START

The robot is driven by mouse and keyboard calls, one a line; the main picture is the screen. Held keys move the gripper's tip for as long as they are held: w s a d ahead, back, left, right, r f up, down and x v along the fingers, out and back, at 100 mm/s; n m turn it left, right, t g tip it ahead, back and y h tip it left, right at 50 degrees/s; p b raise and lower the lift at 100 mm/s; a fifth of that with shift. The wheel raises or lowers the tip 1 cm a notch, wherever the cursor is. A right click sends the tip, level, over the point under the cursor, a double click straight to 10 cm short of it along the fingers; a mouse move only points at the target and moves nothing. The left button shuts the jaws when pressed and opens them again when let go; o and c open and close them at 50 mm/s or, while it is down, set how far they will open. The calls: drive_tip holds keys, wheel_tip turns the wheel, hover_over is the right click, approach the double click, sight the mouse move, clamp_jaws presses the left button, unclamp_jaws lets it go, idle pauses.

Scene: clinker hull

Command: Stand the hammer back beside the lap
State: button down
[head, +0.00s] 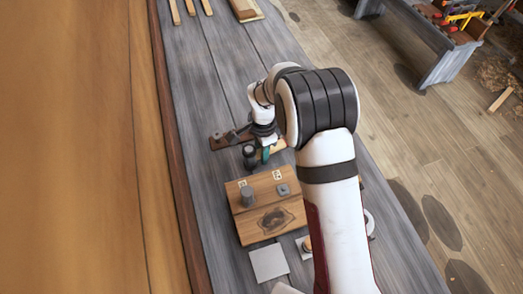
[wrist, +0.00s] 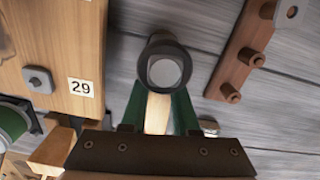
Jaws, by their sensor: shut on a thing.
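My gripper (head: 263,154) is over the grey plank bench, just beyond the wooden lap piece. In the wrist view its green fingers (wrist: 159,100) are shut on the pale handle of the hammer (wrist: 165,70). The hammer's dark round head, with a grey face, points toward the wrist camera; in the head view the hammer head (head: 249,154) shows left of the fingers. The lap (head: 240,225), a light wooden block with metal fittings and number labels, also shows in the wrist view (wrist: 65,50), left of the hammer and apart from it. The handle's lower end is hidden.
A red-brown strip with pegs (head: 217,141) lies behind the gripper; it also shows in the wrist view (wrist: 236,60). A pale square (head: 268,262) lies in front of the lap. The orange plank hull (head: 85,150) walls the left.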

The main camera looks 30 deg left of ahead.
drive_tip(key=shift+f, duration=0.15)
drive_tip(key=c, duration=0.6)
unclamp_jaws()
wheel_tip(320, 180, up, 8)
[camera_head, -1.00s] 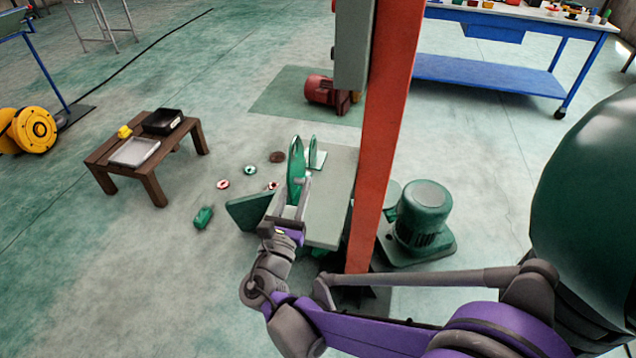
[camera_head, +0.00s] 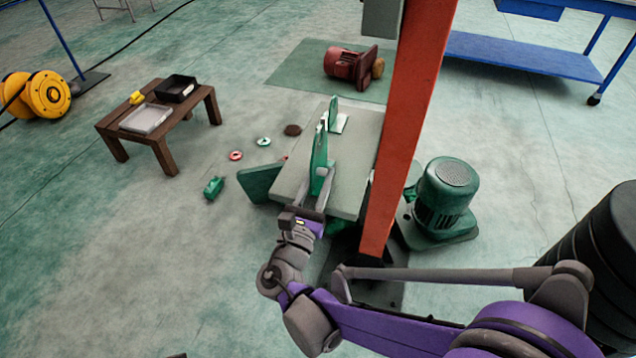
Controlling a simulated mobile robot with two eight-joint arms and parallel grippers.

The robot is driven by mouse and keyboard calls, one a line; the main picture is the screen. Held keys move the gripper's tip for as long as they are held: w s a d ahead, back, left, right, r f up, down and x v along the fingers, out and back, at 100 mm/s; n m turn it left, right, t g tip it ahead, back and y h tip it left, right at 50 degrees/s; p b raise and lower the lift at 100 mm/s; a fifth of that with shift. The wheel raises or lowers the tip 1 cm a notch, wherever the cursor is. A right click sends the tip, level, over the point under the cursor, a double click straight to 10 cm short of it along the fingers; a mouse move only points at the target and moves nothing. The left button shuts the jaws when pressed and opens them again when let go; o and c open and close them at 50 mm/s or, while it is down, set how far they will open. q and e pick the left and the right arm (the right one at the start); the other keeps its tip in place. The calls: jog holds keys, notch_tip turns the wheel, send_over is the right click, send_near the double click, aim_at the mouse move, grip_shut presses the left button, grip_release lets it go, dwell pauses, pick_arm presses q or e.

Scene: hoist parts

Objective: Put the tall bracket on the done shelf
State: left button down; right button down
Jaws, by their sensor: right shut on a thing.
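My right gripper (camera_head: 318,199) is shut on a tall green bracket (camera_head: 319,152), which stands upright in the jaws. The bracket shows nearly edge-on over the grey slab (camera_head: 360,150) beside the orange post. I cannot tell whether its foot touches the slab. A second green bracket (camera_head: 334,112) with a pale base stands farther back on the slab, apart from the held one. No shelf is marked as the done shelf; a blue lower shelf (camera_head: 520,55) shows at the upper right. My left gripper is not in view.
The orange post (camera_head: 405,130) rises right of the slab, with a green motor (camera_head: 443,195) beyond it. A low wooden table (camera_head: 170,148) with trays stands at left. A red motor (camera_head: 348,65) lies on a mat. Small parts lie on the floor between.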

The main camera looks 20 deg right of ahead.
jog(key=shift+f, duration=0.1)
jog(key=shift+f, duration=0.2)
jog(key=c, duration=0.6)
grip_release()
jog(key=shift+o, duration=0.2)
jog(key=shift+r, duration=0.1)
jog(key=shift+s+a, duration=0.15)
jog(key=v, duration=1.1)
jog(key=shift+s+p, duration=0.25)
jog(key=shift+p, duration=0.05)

END

*Requirement:* Repeat everything in the records precisely. Images are excluded from the copy.

*Result:*
The robot is driven by mouse and keyboard calls, one a line; the main picture is the screen. Held keys move the gripper's tip for as long as they are held: w s a d ahead, back, left, right, r f up, down and x v along the fingers, out and back, at 100 mm/s; n m turn it left, right, t g tip it ahead, back and y h tip it left, right at 50 degrees/s; p b raise and lower the lift at 100 mm/s; a fifth of that with shift. The wheel raises or lowers the tip 1 cm a notch, wherever the cursor is. A right click sends the tip, level, over the point under the cursor, a double click straight to 10 cm short of it along the fingers; a mouse move only points at the target and moves nothing. The left button shuts the jaws when pressed and opens them again when let go; o and c open and close them at 50 mm/s or, while it is down, set how far they will open. The calls: drive_tip holds keys, wheel_tip turns the wheel, hover_over is the right click, approach the double click, sight the mouse move, clamp_jaws presses the left button, unclamp_jaws lets it go, idle pauses.

Scene: clinker hull

Command: Stand the hammer back beside the lap
State: button down
[head, +0.00s] 
[wrist, +0.00s] 
Jaws, by their sensor: shut on a thing.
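My gripper (head: 263,154) is over the grey plank bench, just beyond the wooden lap piece. In the wrist view its green fingers (wrist: 159,100) are shut on the pale handle of the hammer (wrist: 165,70). The hammer's dark round head, with a grey face, points toward the wrist camera; in the head view the hammer head (head: 249,154) shows left of the fingers. The lap (head: 240,225), a light wooden block with metal fittings and number labels, also shows in the wrist view (wrist: 65,50), left of the hammer and apart from it. The handle's lower end is hidden.
A red-brown strip with pegs (head: 217,141) lies behind the gripper; it also shows in the wrist view (wrist: 236,60). A pale square (head: 268,262) lies in front of the lap. The orange plank hull (head: 85,150) walls the left.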

The main camera looks 30 deg left of ahead.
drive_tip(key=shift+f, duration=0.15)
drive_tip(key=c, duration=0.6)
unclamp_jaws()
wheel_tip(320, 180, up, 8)
[camera_head, -1.00s] 
[camera_head, +0.00s] 
Controlling a simulated mobile robot with two eight-joint arms and parallel grippers.

The robot is driven by mouse and keyboard calls, one a line; the main picture is the screen. Held keys move the gripper's tip for as long as they are held: w s a d ahead, back, left, right, r f up, down and x v along the fingers, out and back, at 100 mm/s; n m turn it left, right, t g tip it ahead, back and y h tip it left, right at 50 degrees/s; p b raise and lower the lift at 100 mm/s; a fifth of that with shift. The wheel raises or lowers the tip 1 cm a notch, wherever the cursor is. A right click sends the tip, level, over the point under the cursor, a double click straight to 10 cm short of it along the fingers; a mouse move only points at the target and moves nothing. The left button shuts the jaws when pressed and opens them again when let go; o and c open and close them at 50 mm/s or, while it is down, set how far they will open. q and e pick the left and the right arm (the right one at the start); the other keeps its tip in place. The calls: jog holds keys, notch_tip turns the wheel, send_over is the right click, send_near the double click, aim_at the mouse move, grip_shut presses the left button, grip_release lets it go, dwell pauses, pick_arm presses q or e.

Scene: hoist parts

Objective: Put the tall bracket on the done shelf
State: left button down; right button down
Jaws, by their sensor: right shut on a thing.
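My right gripper (camera_head: 318,199) is shut on a tall green bracket (camera_head: 319,152), which stands upright in the jaws. The bracket shows nearly edge-on over the grey slab (camera_head: 360,150) beside the orange post. I cannot tell whether its foot touches the slab. A second green bracket (camera_head: 334,112) with a pale base stands farther back on the slab, apart from the held one. No shelf is marked as the done shelf; a blue lower shelf (camera_head: 520,55) shows at the upper right. My left gripper is not in view.
The orange post (camera_head: 405,130) rises right of the slab, with a green motor (camera_head: 443,195) beyond it. A low wooden table (camera_head: 170,148) with trays stands at left. A red motor (camera_head: 348,65) lies on a mat. Small parts lie on the floor between.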

The main camera looks 20 deg right of ahead.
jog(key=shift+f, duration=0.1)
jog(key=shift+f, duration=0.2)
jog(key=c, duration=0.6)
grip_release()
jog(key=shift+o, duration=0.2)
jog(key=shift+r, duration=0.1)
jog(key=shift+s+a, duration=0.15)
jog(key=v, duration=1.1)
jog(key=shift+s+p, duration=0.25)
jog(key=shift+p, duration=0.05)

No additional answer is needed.